# start of Source material

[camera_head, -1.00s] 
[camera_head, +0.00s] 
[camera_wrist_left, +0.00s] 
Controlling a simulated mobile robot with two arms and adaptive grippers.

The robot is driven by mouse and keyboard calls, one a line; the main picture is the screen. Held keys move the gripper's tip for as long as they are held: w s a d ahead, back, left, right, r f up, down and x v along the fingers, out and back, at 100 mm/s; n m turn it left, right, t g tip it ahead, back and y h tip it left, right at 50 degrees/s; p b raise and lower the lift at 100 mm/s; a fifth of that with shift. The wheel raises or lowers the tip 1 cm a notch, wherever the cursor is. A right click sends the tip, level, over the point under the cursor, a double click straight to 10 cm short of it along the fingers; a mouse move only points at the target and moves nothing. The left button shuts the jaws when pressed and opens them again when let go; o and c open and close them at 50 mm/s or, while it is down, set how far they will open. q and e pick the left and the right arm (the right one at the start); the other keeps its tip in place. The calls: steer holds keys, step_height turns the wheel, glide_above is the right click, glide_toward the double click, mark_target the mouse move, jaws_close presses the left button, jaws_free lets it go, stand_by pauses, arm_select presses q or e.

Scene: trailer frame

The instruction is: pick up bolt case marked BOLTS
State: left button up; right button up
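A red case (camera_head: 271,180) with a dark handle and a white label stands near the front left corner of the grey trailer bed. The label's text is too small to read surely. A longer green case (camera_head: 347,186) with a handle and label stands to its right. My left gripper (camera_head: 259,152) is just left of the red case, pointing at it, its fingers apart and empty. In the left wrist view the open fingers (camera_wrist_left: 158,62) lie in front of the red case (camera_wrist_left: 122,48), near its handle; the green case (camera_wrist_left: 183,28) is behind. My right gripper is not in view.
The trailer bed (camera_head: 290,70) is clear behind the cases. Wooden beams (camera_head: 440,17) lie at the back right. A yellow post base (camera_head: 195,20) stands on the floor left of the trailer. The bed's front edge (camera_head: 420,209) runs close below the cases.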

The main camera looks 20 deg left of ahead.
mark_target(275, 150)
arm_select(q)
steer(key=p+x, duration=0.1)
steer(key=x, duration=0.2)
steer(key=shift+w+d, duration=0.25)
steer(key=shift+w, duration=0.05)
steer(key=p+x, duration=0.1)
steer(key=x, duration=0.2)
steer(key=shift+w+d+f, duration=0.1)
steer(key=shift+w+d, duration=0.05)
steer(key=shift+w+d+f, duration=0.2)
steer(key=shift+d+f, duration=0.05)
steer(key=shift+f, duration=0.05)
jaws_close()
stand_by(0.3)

# end of Source material

▶ [Direction]:
Verbatim output is expected for the lines from the start of the data to the line in which "The instruction is: pick" appears, both included.

▶ [The result]:
[camera_head, -1.00s] 
[camera_head, +0.00s] 
[camera_wrist_left, +0.00s] 
Controlling a simulated mobile robot with two arms and adaptive grippers.

The robot is driven by mouse and keyboard calls, one a line; the main picture is the screen. Held keys move the gripper's tip for as long as they are held: w s a d ahead, back, left, right, r f up, down and x v along the fingers, out and back, at 100 mm/s; n m turn it left, right, t g tip it ahead, back and y h tip it left, right at 50 degrees/s; p b raise and lower the lift at 100 mm/s; a fifth of that with shift. The wheel raises or lowers the tip 1 cm a notch, wherever the cursor is. A right click sends the tip, level, over the point under the cursor, a double click straight to 10 cm short of it along the fingers; a mouse move only points at the target and moves nothing. The left button shuts the jaws when pressed and opens them again when let go; o and c open and close them at 50 mm/s or, while it is down, set how far they will open. q and e pick the left and the right arm (the right one at the start); the other keeps its tip in place. The calls: steer holds keys, step_height turns the wheel, glide_above is the right click, glide_toward the double click, mark_target the mouse move, jaws_close presses the left button, jaws_free lets it go, stand_by pauses, arm_select presses q or e.

Scene: trailer frame

The instruction is: pick up bolt case marked BOLTS

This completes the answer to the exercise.